Write out again exactly the lines from the one containing "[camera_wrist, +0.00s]" through the one containing "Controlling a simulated", both included, and omit the pictures.

Stored data>
####################

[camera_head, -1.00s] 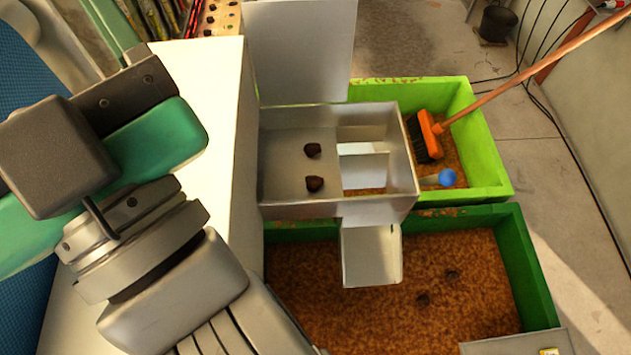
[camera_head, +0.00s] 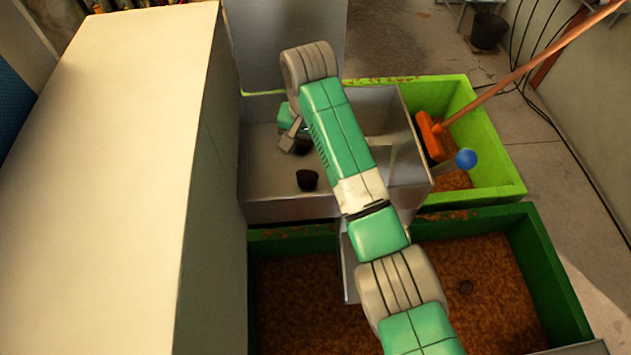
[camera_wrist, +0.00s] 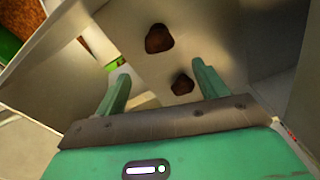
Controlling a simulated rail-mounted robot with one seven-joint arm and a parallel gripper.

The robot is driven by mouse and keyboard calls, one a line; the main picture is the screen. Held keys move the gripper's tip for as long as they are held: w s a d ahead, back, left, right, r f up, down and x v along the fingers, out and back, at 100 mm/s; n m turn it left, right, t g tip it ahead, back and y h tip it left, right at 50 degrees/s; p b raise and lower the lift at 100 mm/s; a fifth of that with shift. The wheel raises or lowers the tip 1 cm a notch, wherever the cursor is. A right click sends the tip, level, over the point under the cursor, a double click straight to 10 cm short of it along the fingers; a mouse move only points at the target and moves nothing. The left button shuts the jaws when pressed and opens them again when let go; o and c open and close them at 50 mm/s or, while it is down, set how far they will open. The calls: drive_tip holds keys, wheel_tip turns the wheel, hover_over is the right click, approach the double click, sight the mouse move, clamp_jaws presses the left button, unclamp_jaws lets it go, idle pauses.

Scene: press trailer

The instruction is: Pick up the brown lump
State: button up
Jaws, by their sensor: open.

####################

Exercise answer>
[camera_wrist, +0.00s] 
Controlling a simulated rail-mounted robot with one seven-joint arm and a parallel gripper.

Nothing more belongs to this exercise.